BRIEF
Repeat the material in full. Keep every line exactly as it is.

Robot control records
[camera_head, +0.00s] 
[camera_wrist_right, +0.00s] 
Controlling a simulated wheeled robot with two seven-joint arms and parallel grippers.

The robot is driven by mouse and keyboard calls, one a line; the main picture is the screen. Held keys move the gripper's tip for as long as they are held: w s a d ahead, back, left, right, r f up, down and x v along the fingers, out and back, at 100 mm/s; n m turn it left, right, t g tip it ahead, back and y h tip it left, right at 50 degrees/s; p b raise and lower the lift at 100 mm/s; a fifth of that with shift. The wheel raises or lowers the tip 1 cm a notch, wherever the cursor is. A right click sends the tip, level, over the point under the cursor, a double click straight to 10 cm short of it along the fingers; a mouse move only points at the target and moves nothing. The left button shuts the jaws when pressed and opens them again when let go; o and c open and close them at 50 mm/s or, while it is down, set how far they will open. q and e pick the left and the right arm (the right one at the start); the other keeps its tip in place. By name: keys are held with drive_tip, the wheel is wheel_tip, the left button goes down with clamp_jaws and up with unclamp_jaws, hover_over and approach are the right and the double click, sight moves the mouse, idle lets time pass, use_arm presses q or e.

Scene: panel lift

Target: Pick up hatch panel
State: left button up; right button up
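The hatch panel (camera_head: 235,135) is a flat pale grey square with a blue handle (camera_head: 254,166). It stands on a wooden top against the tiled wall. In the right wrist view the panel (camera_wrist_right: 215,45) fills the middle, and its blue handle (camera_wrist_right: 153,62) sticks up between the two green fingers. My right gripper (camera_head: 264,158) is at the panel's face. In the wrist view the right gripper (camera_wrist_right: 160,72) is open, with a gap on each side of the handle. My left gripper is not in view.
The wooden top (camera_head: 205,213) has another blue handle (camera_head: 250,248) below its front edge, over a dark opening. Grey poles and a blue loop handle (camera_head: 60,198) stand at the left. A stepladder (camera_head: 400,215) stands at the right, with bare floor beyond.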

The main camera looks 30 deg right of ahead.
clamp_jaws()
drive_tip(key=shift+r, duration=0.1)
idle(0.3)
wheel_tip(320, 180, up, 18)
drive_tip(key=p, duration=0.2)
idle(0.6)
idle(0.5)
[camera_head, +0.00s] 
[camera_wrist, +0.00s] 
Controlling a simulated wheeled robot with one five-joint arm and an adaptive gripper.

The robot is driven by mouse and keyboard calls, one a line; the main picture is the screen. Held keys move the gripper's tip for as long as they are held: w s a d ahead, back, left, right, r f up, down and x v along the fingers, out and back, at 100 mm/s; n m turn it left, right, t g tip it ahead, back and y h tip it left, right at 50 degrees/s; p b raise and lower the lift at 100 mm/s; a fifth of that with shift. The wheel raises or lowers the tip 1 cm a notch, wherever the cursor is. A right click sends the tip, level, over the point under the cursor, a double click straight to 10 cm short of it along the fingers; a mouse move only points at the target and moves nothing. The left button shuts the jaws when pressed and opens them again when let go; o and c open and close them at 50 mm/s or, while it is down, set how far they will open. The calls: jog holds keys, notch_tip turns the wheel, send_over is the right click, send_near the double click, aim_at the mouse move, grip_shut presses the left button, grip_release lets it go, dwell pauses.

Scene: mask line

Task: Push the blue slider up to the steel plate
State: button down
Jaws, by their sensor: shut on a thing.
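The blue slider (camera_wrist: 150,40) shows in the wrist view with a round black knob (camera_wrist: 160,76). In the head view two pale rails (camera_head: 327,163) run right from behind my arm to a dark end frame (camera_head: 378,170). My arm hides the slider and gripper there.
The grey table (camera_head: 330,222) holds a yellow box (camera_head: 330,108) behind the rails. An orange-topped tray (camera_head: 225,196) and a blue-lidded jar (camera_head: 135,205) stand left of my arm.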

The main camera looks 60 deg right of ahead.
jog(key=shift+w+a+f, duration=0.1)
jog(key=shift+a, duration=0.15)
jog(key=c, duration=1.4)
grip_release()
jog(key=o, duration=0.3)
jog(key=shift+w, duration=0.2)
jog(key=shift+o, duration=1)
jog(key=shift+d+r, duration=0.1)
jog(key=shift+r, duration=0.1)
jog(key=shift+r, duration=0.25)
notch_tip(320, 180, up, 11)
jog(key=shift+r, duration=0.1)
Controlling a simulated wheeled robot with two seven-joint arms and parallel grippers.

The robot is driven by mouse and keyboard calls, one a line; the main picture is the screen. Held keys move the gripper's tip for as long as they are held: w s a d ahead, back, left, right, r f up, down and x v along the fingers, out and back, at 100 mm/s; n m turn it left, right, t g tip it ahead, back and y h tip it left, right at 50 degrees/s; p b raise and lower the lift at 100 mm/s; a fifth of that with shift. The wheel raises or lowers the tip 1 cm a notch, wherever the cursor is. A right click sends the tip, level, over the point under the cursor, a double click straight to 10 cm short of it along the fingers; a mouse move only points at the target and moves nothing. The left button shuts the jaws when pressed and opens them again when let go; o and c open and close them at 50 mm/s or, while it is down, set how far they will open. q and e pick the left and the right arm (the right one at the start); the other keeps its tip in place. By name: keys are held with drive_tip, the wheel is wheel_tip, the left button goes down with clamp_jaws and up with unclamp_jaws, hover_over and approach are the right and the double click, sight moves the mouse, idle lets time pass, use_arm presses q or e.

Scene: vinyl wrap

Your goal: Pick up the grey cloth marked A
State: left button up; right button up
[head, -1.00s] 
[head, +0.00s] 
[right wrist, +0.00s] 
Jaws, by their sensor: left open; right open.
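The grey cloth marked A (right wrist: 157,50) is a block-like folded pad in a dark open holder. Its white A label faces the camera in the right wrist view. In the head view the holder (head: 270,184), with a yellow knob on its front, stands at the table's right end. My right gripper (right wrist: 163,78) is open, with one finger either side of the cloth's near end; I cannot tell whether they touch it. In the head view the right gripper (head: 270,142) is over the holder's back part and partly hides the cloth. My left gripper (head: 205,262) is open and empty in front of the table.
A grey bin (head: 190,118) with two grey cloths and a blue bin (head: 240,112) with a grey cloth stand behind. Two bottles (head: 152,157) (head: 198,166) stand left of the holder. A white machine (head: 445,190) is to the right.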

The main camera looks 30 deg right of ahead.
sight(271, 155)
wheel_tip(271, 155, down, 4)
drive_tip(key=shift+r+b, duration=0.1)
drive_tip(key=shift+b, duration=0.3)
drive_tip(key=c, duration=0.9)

TASK OUTPUT
[camera_head, +0.00s] 
[camera_wrist_right, +0.00s] 
Controlling a simulated wheeled robot with two seven-joint arms and parallel grippers.

The robot is driven by mouse and keyboard calls, one a line; the main picture is the screen. Held keys move the gripper's tip for as long as they are held: w s a d ahead, back, left, right, r f up, down and x v along the fingers, out and back, at 100 mm/s; n m turn it left, right, t g tip it ahead, back and y h tip it left, right at 50 degrees/s; p b raise and lower the lift at 100 mm/s; a fifth of that with shift. The wheel raises or lowers the tip 1 cm a notch, wherever the cursor is. A right click sends the tip, level, over the point under the cursor, a double click straight to 10 cm short of it along the fingers; a mouse move only points at the target and moves nothing. The left button shuts the jaws when pressed and opens them again when let go; o and c open and close them at 50 mm/s or, while it is down, set how far they will open. q and e pick the left and the right arm (the right one at the start); the other keeps its tip in place. By name: keys are held with drive_tip, the wheel is wheel_tip, the left button goes down with clamp_jaws and up with unclamp_jaws, hover_over and approach are the right and the double click, sight moves the mouse, idle lets time pass, use_arm presses q or e.

Scene: panel lift

Target: Pick up hatch panel
State: left button up; right button up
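The hatch panel (camera_head: 235,135) is a flat pale grey square with a blue handle (camera_head: 254,166). It stands on a wooden top against the tiled wall. In the right wrist view the panel (camera_wrist_right: 215,45) fills the middle, and its blue handle (camera_wrist_right: 153,62) sticks up between the two green fingers. My right gripper (camera_head: 264,158) is at the panel's face. In the wrist view the right gripper (camera_wrist_right: 160,72) is open, with a gap on each side of the handle. My left gripper is not in view.
The wooden top (camera_head: 205,213) has another blue handle (camera_head: 250,248) below its front edge, over a dark opening. Grey poles and a blue loop handle (camera_head: 60,198) stand at the left. A stepladder (camera_head: 400,215) stands at the right, with bare floor beyond.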

The main camera looks 30 deg right of ahead.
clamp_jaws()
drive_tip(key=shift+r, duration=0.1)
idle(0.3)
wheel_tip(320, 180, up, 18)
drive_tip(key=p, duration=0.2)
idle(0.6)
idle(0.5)
[camera_head, +0.00s] 
[camera_wrist, +0.00s] 
Controlling a simulated wheeled robot with one five-joint arm and an adaptive gripper.

The robot is driven by mouse and keyboard calls, one a line; the main picture is the screen. Held keys move the gripper's tip for as long as they are held: w s a d ahead, back, left, right, r f up, down and x v along the fingers, out and back, at 100 mm/s; n m turn it left, right, t g tip it ahead, back and y h tip it left, right at 50 degrees/s; p b raise and lower the lift at 100 mm/s; a fifth of that with shift. The wheel raises or lowers the tip 1 cm a notch, wherever the cursor is. A right click sends the tip, level, over the point under the cursor, a double click straight to 10 cm short of it along the fingers; a mouse move only points at the target and moves nothing. The left button shuts the jaws when pressed and opens them again when let go; o and c open and close them at 50 mm/s or, while it is down, set how far they will open. The calls: jog holds keys, notch_tip turns the wheel, send_over is the right click, send_near the double click, aim_at the mouse move, grip_shut presses the left button, grip_release lets it go, dwell pauses.

Scene: mask line

Task: Push the blue slider up to the steel plate
State: button down
Jaws, by their sensor: shut on a thing.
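The blue slider (camera_wrist: 150,40) shows in the wrist view with a round black knob (camera_wrist: 160,76). In the head view two pale rails (camera_head: 327,163) run right from behind my arm to a dark end frame (camera_head: 378,170). My arm hides the slider and gripper there.
The grey table (camera_head: 330,222) holds a yellow box (camera_head: 330,108) behind the rails. An orange-topped tray (camera_head: 225,196) and a blue-lidded jar (camera_head: 135,205) stand left of my arm.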

The main camera looks 60 deg right of ahead.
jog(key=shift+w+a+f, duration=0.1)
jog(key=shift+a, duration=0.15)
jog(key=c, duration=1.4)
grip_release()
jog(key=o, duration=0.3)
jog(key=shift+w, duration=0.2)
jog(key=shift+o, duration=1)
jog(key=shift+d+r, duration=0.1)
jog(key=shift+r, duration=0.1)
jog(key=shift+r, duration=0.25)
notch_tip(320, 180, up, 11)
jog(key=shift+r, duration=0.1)
Controlling a simulated wheeled robot with two seven-joint arms and parallel grippers.

The robot is driven by mouse and keyboard calls, one a line; the main picture is the screen. Held keys move the gripper's tip for as long as they are held: w s a d ahead, back, left, right, r f up, down and x v along the fingers, out and back, at 100 mm/s; n m turn it left, right, t g tip it ahead, back and y h tip it left, right at 50 degrees/s; p b raise and lower the lift at 100 mm/s; a fifth of that with shift. The wheel raises or lowers the tip 1 cm a notch, wherever the cursor is. A right click sends the tip, level, over the point under the cursor, a double click straight to 10 cm short of it along the fingers; a mouse move only points at the target and moves nothing. The left button shuts the jaws when pressed and opens them again when let go; o and c open and close them at 50 mm/s or, while it is down, set how far they will open. q and e pick the left and the right arm (the right one at the start); the other keeps its tip in place. By name: keys are held with drive_tip, the wheel is wheel_tip, the left button goes down with clamp_jaws and up with unclamp_jaws, hover_over and approach are the right and the double click, sight moves the mouse, idle lets time pass, use_arm presses q or e.

Scene: vinyl wrap

Your goal: Pick up the grey cloth marked A
State: left button up; right button up
[head, -1.00s] 
[head, +0.00s] 
[right wrist, +0.00s] 
Jaws, by their sensor: left open; right open.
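The grey cloth marked A (right wrist: 157,50) is a block-like folded pad in a dark open holder. Its white A label faces the camera in the right wrist view. In the head view the holder (head: 270,184), with a yellow knob on its front, stands at the table's right end. My right gripper (right wrist: 163,78) is open, with one finger either side of the cloth's near end; I cannot tell whether they touch it. In the head view the right gripper (head: 270,142) is over the holder's back part and partly hides the cloth. My left gripper (head: 205,262) is open and empty in front of the table.
A grey bin (head: 190,118) with two grey cloths and a blue bin (head: 240,112) with a grey cloth stand behind. Two bottles (head: 152,157) (head: 198,166) stand left of the holder. A white machine (head: 445,190) is to the right.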

The main camera looks 30 deg right of ahead.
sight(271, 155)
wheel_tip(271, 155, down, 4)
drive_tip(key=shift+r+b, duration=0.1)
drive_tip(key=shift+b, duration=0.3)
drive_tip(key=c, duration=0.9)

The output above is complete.